### Aim of the task
Using the listing below, please gather every line containing the word "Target".
━━━━━━━━━━
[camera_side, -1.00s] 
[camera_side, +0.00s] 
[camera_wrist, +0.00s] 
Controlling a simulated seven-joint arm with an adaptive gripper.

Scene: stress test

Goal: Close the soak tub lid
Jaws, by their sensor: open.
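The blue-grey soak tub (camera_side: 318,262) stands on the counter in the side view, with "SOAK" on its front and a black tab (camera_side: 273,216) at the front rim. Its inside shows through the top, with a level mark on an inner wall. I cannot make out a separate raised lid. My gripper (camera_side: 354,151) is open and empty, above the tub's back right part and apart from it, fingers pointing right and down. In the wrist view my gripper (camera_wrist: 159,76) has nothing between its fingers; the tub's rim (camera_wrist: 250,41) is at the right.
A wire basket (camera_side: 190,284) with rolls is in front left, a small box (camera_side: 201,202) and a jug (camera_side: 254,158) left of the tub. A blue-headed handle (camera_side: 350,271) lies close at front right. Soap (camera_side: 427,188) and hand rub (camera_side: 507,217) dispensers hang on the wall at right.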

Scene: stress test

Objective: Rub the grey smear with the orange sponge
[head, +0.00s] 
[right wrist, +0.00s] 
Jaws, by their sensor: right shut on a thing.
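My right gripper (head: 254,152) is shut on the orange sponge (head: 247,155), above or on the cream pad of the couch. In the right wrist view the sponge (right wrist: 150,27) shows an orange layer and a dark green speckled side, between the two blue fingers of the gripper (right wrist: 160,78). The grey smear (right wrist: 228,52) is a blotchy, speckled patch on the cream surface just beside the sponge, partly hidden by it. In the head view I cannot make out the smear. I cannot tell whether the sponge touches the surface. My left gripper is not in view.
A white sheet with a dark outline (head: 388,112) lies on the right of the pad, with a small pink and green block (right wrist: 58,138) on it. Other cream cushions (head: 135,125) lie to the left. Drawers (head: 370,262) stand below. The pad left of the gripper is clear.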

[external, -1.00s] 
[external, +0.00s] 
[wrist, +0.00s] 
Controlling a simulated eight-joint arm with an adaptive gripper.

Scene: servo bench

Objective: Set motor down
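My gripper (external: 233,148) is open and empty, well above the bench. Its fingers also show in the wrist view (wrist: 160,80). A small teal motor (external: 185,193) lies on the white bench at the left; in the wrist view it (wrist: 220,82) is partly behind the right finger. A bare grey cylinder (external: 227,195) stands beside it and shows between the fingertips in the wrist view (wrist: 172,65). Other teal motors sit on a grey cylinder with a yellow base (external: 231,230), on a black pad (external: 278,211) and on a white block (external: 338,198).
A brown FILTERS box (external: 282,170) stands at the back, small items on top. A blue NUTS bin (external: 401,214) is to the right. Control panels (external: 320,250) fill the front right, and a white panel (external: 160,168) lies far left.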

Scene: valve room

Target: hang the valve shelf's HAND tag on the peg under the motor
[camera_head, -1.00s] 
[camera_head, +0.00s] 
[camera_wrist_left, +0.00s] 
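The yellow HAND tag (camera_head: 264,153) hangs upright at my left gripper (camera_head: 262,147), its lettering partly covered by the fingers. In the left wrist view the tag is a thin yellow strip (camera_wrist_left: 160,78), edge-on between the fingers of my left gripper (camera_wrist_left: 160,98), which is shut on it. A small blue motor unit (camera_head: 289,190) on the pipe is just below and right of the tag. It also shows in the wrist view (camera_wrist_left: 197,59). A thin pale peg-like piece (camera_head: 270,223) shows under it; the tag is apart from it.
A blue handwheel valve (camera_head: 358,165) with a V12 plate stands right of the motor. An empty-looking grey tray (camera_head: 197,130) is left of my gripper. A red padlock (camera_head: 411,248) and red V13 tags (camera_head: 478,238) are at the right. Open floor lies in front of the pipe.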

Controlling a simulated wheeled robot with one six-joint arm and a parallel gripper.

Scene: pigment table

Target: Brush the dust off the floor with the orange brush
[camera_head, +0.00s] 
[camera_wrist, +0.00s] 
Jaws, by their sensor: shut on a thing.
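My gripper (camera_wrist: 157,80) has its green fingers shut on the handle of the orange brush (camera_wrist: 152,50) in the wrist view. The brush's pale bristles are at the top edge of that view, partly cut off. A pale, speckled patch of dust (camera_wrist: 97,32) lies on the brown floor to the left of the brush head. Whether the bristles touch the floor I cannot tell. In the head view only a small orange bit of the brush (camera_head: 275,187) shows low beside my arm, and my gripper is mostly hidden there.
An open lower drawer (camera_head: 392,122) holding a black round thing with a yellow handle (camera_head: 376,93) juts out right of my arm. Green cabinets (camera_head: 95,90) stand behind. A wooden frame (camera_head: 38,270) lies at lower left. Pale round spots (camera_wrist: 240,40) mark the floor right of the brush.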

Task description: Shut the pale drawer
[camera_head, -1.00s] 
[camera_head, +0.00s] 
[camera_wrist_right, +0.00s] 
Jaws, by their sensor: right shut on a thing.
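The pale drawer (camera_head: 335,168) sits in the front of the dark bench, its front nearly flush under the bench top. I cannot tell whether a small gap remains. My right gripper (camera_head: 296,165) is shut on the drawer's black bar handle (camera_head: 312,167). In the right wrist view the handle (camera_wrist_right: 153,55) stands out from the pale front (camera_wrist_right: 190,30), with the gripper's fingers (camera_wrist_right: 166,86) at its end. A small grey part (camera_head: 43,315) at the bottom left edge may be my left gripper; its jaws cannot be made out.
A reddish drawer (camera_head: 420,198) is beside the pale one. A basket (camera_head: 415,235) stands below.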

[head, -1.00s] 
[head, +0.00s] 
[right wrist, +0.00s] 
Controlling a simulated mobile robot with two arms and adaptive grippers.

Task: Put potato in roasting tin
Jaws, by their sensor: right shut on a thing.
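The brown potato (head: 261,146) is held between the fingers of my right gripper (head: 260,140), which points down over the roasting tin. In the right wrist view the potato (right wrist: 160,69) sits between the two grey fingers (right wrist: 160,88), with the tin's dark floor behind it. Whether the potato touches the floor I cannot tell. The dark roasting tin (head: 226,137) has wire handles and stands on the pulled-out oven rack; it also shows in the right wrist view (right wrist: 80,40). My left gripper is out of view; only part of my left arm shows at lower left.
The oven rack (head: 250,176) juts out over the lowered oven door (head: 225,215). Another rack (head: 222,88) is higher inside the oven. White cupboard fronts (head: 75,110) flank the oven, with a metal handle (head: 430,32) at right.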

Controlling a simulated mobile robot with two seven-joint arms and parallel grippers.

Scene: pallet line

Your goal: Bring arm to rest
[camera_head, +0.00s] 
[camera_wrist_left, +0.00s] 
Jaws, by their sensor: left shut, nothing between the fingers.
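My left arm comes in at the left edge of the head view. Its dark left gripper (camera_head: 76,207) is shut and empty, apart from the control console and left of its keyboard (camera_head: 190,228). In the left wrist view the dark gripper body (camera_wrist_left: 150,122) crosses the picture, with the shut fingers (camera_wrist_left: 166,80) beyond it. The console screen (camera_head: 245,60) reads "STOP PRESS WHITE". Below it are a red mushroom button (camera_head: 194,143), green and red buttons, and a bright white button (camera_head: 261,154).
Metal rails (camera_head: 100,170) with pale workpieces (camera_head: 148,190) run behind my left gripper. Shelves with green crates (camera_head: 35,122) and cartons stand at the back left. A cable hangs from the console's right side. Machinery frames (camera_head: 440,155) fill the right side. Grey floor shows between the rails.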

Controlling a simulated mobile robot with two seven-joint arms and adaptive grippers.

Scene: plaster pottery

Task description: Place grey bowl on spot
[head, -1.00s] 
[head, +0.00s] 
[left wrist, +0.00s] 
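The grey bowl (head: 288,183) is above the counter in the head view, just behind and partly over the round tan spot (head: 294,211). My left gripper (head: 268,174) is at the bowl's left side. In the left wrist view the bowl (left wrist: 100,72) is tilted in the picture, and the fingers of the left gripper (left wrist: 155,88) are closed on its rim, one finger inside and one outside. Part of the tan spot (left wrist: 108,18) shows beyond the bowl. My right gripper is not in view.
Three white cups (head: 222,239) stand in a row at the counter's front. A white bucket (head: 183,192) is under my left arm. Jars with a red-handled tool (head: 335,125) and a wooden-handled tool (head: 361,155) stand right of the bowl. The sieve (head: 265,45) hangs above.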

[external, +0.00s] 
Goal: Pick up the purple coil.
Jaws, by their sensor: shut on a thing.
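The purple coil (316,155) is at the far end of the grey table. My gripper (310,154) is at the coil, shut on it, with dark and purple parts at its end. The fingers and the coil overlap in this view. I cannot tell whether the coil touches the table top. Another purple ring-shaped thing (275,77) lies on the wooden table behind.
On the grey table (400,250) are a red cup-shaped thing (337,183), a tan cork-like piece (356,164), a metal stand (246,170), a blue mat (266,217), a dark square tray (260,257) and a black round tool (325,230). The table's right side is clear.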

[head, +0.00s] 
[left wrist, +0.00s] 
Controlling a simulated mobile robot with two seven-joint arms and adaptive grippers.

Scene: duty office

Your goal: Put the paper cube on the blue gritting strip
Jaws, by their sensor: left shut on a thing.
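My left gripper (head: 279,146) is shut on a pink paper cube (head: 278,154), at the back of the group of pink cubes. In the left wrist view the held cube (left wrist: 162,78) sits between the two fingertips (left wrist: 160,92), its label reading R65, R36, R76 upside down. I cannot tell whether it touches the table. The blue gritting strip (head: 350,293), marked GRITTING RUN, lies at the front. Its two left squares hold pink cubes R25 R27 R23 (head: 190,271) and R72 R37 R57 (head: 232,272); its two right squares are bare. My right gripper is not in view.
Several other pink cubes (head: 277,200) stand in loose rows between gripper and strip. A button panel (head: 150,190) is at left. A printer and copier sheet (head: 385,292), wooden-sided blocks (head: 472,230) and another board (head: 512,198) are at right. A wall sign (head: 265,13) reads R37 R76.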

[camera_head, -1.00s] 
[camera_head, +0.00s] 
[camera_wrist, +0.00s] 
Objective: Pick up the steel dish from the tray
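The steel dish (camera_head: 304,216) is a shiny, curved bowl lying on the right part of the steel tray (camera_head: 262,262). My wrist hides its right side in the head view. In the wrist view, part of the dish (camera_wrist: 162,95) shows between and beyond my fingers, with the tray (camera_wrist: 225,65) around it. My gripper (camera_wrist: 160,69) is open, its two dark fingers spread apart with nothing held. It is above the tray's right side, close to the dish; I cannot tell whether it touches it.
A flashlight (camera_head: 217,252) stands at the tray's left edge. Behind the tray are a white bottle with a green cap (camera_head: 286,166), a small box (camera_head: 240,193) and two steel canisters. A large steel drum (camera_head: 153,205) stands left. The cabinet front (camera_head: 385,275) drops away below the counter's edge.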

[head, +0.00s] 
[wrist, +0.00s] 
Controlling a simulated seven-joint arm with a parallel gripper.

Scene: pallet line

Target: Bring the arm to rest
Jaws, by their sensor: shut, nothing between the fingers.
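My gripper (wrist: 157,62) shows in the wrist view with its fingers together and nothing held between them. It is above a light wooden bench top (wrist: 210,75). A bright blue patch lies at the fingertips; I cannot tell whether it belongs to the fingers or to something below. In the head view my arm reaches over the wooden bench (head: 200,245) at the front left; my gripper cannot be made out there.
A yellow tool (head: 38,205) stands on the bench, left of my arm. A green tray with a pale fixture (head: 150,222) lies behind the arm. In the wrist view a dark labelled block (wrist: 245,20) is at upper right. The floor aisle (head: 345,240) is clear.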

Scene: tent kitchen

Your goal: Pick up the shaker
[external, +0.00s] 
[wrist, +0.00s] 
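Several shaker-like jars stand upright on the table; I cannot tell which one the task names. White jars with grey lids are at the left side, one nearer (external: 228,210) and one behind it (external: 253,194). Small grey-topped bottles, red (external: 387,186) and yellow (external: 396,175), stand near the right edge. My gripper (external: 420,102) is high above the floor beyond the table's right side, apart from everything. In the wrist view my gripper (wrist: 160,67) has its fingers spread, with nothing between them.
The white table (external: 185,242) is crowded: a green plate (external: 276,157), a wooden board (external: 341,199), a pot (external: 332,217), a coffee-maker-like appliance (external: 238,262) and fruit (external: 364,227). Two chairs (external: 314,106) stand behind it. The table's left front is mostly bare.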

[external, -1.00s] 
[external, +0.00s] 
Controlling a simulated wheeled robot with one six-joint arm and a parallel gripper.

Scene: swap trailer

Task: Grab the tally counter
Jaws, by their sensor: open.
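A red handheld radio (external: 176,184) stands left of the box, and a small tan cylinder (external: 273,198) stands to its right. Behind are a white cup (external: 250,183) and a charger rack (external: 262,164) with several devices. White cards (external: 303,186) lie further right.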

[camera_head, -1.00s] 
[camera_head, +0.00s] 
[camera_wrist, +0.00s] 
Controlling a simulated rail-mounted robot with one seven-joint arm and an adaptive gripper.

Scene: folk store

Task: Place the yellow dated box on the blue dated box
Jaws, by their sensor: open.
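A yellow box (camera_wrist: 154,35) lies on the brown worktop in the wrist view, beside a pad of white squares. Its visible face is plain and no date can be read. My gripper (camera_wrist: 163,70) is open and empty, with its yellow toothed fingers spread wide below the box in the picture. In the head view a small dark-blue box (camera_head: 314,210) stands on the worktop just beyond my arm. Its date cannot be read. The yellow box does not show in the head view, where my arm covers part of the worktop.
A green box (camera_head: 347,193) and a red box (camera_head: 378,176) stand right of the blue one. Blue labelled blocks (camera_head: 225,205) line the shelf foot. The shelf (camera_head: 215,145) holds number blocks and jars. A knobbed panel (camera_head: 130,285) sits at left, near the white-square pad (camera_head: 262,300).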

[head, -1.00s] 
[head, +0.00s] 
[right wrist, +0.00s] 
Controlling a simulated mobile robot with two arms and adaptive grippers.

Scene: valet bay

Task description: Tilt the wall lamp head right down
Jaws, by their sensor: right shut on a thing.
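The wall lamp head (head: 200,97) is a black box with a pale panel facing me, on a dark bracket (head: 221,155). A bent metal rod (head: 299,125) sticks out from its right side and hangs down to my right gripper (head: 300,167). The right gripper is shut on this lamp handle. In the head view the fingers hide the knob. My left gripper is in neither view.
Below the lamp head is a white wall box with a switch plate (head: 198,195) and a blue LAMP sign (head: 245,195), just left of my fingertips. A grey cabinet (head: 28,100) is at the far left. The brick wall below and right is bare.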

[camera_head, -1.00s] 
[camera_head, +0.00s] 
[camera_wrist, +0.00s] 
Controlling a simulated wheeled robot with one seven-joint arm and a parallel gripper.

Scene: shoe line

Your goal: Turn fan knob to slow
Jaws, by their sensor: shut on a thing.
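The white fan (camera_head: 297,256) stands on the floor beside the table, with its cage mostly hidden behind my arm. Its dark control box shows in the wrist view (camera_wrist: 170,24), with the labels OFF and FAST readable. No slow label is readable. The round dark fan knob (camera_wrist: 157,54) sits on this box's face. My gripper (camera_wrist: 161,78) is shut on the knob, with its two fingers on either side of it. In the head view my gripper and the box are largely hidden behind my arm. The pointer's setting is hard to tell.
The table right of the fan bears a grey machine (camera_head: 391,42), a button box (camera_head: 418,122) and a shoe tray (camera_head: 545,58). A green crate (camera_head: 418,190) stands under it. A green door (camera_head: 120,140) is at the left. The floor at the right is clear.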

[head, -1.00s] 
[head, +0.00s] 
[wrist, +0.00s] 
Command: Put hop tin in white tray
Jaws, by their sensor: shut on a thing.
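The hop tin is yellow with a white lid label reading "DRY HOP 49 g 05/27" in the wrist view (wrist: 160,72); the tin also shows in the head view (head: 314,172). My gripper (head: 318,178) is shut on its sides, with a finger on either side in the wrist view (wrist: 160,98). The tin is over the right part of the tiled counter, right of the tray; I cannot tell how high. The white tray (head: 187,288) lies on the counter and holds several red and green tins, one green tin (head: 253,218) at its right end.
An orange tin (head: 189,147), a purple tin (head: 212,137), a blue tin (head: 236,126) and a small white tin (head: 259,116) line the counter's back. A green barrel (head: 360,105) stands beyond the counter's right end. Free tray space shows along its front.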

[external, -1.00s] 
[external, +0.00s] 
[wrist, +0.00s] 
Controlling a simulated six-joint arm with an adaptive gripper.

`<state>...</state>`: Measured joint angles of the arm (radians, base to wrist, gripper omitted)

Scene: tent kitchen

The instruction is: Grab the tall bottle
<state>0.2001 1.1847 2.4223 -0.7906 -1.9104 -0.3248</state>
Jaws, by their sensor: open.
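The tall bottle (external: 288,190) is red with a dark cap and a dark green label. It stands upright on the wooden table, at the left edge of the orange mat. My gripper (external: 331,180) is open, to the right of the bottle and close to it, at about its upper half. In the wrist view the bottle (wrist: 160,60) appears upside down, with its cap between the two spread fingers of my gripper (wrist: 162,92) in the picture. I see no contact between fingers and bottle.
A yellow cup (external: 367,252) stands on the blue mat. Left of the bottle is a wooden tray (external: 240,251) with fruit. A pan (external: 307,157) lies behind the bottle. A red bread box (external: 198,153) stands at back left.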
━━━━━━━━━━
### Correct response
Target: hang the valve shelf's HAND tag on the peg under the motor
Target: Brush the dust off the floor with the orange brush
Target: Bring the arm to rest

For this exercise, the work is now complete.